Und auch der „Bisiluro“, ein asymmetrischer Bolide wurde von ihm mitentwickelt. Darüber hinaus richtete er in verschiedenen Wohnungen Räume voller barocker Effekte ein - von denen er manche als Kulisse für sonderbar melancholische Aktfotos nutzte. Im Haus der Kunst kann man jetzt Mollinos vielfältiges, aber außerhalb Savoyens weniger bekanntes Gesamtwerk bestaunen.
Darin verbinden sich Art Nouveau, Surrealismus und Rationalismus. Etwa im eleganten Turiner Tanzsaal Lutrario oder im erotisch inspirierten Teatro Regio.
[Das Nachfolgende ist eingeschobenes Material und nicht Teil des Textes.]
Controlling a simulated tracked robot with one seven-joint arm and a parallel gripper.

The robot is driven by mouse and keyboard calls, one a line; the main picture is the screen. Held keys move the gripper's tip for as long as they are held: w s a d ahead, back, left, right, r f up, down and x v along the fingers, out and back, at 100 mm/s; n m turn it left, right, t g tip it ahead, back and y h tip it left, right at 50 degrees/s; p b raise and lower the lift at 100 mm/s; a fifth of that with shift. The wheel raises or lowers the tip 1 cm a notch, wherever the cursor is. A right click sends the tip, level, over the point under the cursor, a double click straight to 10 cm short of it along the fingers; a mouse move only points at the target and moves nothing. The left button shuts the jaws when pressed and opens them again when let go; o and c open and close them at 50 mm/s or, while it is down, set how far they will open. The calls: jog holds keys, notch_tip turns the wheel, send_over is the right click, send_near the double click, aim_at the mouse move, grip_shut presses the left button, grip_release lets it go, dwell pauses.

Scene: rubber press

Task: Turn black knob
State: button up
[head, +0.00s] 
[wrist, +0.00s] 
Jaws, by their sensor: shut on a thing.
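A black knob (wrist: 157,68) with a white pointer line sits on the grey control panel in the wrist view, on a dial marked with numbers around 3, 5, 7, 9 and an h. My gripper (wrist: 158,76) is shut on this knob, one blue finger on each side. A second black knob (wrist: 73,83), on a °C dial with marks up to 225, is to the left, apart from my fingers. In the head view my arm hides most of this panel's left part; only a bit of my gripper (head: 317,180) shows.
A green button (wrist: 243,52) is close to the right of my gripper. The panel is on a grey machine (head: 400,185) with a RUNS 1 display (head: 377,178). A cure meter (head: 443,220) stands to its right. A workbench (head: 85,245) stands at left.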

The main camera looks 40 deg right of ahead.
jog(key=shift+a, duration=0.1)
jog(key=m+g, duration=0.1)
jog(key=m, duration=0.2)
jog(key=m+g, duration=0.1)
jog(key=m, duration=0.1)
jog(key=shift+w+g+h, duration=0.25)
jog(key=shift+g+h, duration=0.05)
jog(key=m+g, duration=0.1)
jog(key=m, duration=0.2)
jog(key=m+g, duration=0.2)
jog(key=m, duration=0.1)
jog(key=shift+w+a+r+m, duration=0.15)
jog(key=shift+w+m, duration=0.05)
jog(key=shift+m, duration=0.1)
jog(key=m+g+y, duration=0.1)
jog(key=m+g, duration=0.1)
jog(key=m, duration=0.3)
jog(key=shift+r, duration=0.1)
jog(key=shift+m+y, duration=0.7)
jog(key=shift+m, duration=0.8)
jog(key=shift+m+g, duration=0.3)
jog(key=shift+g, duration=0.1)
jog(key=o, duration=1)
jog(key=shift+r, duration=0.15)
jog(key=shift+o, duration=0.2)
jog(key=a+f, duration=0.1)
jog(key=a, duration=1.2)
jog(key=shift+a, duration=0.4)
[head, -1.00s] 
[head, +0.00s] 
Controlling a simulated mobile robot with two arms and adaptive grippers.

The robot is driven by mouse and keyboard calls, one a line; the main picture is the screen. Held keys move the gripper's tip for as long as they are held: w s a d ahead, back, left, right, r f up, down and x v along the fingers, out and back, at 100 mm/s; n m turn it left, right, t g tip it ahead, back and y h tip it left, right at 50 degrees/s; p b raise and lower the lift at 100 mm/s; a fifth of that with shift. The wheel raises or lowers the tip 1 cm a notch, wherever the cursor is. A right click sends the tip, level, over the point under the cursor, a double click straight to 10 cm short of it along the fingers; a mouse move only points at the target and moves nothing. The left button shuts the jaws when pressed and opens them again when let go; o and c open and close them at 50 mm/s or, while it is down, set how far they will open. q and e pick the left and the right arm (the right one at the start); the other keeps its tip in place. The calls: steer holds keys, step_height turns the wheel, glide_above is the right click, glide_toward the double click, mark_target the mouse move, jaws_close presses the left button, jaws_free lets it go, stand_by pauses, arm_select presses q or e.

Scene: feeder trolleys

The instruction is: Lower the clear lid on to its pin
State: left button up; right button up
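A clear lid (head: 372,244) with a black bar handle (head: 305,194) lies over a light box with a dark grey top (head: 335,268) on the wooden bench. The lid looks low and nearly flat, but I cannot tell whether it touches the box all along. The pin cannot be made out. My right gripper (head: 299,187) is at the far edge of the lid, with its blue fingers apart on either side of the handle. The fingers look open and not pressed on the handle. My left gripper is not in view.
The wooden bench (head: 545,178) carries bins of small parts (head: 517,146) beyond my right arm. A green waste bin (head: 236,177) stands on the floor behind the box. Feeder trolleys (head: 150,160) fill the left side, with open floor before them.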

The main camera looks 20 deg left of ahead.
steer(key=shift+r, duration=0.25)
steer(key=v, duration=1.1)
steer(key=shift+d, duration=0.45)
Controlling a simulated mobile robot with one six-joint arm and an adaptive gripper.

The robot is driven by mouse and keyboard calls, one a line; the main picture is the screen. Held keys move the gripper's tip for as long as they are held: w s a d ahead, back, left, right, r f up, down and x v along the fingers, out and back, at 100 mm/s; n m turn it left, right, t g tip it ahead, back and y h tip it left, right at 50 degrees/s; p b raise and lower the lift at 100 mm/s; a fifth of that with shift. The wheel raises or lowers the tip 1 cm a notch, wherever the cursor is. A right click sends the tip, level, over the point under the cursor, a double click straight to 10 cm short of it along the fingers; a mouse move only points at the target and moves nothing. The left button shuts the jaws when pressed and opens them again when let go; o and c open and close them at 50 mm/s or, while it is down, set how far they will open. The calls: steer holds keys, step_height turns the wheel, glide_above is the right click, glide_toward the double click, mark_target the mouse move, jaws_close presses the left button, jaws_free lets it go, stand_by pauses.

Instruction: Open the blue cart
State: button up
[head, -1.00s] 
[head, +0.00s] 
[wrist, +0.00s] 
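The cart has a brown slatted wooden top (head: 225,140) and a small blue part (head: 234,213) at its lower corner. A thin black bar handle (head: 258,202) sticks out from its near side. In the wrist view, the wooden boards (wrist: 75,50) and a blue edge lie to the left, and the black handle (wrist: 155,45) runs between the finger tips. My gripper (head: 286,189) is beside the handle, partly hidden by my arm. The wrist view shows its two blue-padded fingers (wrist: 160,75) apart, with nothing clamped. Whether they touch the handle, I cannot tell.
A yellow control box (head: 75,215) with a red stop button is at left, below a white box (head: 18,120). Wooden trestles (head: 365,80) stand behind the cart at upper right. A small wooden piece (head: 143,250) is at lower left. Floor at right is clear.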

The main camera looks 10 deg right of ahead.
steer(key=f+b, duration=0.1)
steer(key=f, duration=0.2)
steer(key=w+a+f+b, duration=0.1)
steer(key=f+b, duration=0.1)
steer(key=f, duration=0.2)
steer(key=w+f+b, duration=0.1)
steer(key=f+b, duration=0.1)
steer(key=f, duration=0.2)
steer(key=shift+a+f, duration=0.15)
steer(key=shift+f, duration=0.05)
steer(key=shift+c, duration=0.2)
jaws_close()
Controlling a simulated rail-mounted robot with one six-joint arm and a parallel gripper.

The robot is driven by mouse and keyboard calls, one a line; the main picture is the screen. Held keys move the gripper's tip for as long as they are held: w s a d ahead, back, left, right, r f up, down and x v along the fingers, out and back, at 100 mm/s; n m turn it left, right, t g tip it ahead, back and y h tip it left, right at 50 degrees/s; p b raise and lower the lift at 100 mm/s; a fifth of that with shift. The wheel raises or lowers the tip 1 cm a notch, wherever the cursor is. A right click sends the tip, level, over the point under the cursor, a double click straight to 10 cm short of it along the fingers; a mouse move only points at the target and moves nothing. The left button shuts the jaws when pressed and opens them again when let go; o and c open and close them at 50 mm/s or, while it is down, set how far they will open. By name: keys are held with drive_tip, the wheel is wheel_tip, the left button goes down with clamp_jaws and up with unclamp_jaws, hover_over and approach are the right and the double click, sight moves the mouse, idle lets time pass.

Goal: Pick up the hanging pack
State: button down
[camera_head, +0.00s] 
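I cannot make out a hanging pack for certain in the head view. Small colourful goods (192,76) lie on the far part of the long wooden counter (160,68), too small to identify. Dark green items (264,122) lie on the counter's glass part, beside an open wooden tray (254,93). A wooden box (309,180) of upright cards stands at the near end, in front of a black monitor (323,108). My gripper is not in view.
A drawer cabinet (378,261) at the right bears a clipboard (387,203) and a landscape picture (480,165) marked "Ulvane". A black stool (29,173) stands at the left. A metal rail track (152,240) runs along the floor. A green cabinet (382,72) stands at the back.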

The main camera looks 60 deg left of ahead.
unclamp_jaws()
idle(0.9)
Groß gedacht sind das Skihotel Casa del Sole in Cervinia und ein unrealisiertes Apartment-Hochhaus für San Remo. Für die Casa Garelli, eine Skihütte, die er wie einen Getreideschuppen mit Betonpilzen aufbockte, setzte er sich mit der alpinen Bautradition auseinander; ebenso beim Entwurf eines Stuhles, für den er einen klassischen Dreibeiner aus dem Aosta-Tal weiterentwickelte.
Gerade bei seinem Mobiliar trieb er das Machbare an die Grenzen - und die Handwerksbetriebe, mit denen er zusammenarbeitete, lieferten beeindruckende Qualität. Darum sind die raren Mollino-Originale auf dem internationalen Designmarkt inzwischen auch kein Geheimtipp mehr, sondern bringen Millionen.
„Maniera moderna“ heißt die von dem Berliner Architekten Wilfried Kuehn und Armin Linke kuratierte, spannende, aber leider unübersichtliche Ausstellung.
Modern ist Mollinos Vorgehensweise insofern, als er Elemente verschiedener Epochen so eigenwillig wie sensibel zusammenfügt. Das Ergebnis ist hemmungsloser, aber intelligenter Eklektizismus und ein Design-Mix an der Grenze zum Camp, bei dem Landschaftsradierungen mittels Blow-up zur Tapete und eine Foto-Reproduktion von Michaelangelos Sklaven zur Tischplatte wird. Kein Wunder, dass die Casa Mollino bei zeitgenössischen Fotografen als Set beliebt ist.